En este domingo leemos en comunidad el evangelio de san Marcos 13, 24-32: “En aquel tiempo, dijo Jesús a sus discípulos: “En aquellos días, después de la gran angustia, el sol se oscurecerá, la luna no dará su resplandor, las estrellas caerán del cielo, los astros se tambalearán.
Entonces verán venir al Hijo del hombre sobre las nubes con gran poder y gloria; enviará a los ángeles y reunirá a sus elegidos de los cuatro vientos, desde el extremo de la tierra hasta el extremo del cielo.
Aprended de esta parábola de la higuera: cuando las ramas se ponen tiernas y brotan las yemas, deducís que el verano está cerca; pues cuando veáis vosotros que esto sucede, sabed que él está cerca, a la puerta. En verdad os digo que no pasará esta generación sin que todo suceda. El cielo y la tierra pasarán, pero mis palabras no pasarán. En cuanto al día y la hora, nadie lo conoce, ni los ángeles del cielo ni el Hijo, solo el Padre”.
Es propio de la liturgia con la que culmina el año litúrgico usar esos textos apocalípticos que plantean las cuestiones finales, escatológicas, del mundo y de la historia. Jesús no fue muy dado a hablar de esta forma, pero en la cultura de la época se planteaban estos asuntos. Por ello le preguntan sobre el día y la hora en que ha de terminar este mundo. Jesús dice no saber, no lo dice, simplemente se recurre al lenguaje simbólico de los apocalípticos para hablar de la vigilancia, de estar alertas, y de mirar “los signos de los tiempos”.
Los signos de los tiempos siempre han sido un criterio profético de discernimiento de cómo vivir y de qué esperar. ¿Por qué? Porque los profetas pensaban que Dios no había abandonado la historia a una suerte dualista donde la maldad podría imponerse sobre su proyecto de creación, de salvación o liberación. Pero los signos de los tiempos hay que saberlos interpretar. Es decir, hay que saber ver la mano de Dios en medio del mundo, en nuestra vida personal y en la de los demás. La historia se “transforma” así, no acaba ni tiene por qué acabar.
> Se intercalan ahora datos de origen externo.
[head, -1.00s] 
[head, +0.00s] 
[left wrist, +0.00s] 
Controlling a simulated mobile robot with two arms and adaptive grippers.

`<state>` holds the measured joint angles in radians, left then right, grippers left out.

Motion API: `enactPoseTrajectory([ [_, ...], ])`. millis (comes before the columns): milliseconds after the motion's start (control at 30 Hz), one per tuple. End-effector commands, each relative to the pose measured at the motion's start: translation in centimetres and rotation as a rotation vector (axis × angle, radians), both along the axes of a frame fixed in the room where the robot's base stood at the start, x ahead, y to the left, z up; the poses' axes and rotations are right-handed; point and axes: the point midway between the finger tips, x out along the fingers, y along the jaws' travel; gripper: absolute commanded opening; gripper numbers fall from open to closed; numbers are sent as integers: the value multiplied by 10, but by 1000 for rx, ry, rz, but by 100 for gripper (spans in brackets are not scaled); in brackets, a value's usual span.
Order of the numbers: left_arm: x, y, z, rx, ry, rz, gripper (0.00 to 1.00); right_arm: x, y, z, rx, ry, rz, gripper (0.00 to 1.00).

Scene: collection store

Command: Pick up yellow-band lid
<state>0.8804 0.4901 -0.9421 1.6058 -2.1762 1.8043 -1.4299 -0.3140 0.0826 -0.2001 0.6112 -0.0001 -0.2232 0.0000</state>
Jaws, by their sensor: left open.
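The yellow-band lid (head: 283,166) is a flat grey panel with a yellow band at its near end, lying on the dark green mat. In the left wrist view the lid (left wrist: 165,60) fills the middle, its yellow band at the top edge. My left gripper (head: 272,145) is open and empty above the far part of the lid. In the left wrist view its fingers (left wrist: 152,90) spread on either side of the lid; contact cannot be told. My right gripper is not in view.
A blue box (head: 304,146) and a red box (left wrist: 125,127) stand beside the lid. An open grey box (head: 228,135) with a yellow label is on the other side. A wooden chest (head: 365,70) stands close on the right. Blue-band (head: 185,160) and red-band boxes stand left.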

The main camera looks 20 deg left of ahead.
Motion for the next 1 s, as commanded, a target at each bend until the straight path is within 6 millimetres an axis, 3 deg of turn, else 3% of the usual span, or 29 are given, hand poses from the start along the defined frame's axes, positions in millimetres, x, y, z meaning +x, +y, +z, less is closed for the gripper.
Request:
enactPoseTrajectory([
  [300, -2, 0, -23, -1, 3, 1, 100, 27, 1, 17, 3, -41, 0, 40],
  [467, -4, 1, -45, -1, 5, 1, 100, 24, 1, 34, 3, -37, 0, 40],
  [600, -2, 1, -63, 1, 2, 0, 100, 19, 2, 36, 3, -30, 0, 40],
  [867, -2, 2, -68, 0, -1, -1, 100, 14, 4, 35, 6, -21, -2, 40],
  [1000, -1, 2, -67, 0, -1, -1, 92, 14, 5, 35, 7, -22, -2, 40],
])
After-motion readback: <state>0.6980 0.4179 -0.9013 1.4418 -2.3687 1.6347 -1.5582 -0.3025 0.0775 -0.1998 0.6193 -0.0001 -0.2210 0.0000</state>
Dios interviene en la historia “por nosotros” y nunca “contra nosotros”. De la misma manera que el anuncio del “reino de Dios” por parte de Jesús -su mensaje fundamental-, es una convicción de su providencia y de su fidelidad a los hombres que hacen la historia.
Cierto tipo de mentalidades siempre han creído y propagado que el final del mundo vendrá con una gran catástrofe en la que todo quedará aniquilado. Pero eso no es así. Dios tiene sus propios caminos para llevar hacia su consumación nuestra vida.
El discurso está construido sobre palabras de Daniel 7,13-14 en lo que se refiere a venida del Hijo del Hombre. Sin embargo, en los términos más auténticos de Jesús se nos invita a mirar los signos de los tiempos, como cuando la higuera echa sus brotes porque el verano se acerca; a descubrir un signo de lo que Dios pide en la historia. Dios pone de manifiesto que en esta historia nada pasa desapercibido a su acción y de que debemos vivir con la esperanza del triunfo del bien sobre el mal; que no podemos divinizar a los tiranos ni deshumanizar a los hijos de Dios. Los tiranos no pueden ser dioses, porque todos los hombres son, en cierto sentido, “divinos” como imagen de Dios. Así es como se transformará esta historia a imagen del “reinado de Dios” que Jesús predicó y a lo que dedicó su vida.
“Vivo sin vivir en mí/ y de tal manera espero/que muero porque no muero”, decía Santa Teresa de Ávila. Sabía que al final, los brazos amorosos del Padre la esperaba para compartir la Mesa del Cielo. Una esperanza cierta, absoluta. ¿Buscamos juntos esa felicidad sin fin?